'Fantastic Escape of Hitler's Lover Boy!'
OK, I know that this cover is illustrating the story 'The Last Battle of the Joy Girl Brigade', (which I'm guessing is about indefeasibly glamourous and attractive female resistance fighters in occupied France - they undoubtedly use their womanly wiles to lure Nazis to their doom), the most intriguing story alluded to in this October 1966 issue of New Man is 'Fantastic Escape of Hitler's Lover Boy'. Which, on the face of it, would seem to be implying that the Fuhrer was gay and that his lover escaped the fall of the Third Reich, (presumably via U-Boat to that secret base in the 'hollow earth' accessed from the Antarctic). Although, I suspect that it is really about some Nazi war criminal who was considered some kind of 'ladies man', seducing women left, right and centre with the aid of the Gestapo. But the ambiguity was undoubtedly deliberate.
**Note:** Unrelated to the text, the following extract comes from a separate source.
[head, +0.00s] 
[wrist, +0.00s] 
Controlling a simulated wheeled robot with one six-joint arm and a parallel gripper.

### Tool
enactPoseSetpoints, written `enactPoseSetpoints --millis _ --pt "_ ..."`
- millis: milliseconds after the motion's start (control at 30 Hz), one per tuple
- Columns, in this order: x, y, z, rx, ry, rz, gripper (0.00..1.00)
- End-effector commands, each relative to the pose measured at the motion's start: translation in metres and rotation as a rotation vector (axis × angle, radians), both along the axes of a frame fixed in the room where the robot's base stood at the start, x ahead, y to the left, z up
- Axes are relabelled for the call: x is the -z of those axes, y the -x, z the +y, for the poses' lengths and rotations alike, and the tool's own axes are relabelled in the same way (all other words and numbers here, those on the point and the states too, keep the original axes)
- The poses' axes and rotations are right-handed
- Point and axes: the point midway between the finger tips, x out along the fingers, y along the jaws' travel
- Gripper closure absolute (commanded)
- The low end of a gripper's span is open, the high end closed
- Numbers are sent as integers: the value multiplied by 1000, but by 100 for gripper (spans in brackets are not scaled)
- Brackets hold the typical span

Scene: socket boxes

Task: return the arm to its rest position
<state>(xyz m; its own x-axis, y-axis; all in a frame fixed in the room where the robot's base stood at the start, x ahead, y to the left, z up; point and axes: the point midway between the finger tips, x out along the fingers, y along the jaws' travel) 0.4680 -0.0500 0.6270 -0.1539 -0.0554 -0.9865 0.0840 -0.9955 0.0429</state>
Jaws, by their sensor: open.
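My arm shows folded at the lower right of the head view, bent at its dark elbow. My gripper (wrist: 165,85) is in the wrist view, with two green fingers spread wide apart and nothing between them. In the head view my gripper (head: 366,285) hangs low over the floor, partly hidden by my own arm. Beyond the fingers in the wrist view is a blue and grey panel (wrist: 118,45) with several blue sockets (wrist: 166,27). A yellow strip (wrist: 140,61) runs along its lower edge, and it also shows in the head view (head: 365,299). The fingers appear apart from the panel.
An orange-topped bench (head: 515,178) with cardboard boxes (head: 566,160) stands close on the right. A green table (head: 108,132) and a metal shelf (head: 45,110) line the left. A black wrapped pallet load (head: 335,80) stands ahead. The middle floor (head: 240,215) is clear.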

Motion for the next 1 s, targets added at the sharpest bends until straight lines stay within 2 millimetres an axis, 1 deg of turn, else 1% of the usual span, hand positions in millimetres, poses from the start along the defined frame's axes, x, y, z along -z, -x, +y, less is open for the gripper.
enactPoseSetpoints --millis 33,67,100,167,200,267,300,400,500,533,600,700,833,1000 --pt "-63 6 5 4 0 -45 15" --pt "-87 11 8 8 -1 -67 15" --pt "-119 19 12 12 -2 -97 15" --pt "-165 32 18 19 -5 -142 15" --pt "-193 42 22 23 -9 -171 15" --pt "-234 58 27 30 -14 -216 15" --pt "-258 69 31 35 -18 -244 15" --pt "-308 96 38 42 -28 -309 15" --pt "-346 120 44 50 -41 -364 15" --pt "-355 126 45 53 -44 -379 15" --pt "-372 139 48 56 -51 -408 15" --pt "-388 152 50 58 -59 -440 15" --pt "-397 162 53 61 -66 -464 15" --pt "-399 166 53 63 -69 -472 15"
As for the rest of the stories teased on the cover, 'I'm anybody's girl - the terrifying saga of a tramp' is, without doubt, the sort of story that while promising all sorts of salacious sexual revelations, turns out to be quite tame. It no doubt presents itself as one of those cautionary moral tales about the awful consequences of female promiscuity while simultaneously playing into adolescent male fantasies about women. 'What your secret dreams tell about you' looks to be another of the pieces of pseudo-psychology so beloved of these types of magazine. The great thing about 'dream analysis' is that you can write just about any kind of bollocks you like - the reality is that nobody has a clue what the significance of dreams are or, indeed, if they have any significance at all. Judging by my own dreams, I strongly suspect that there is no deep meaning to them. They are probably merely the subconscious equivalent to these men's magazine covers - a concoction of various lurid and usually suppressed fantasies.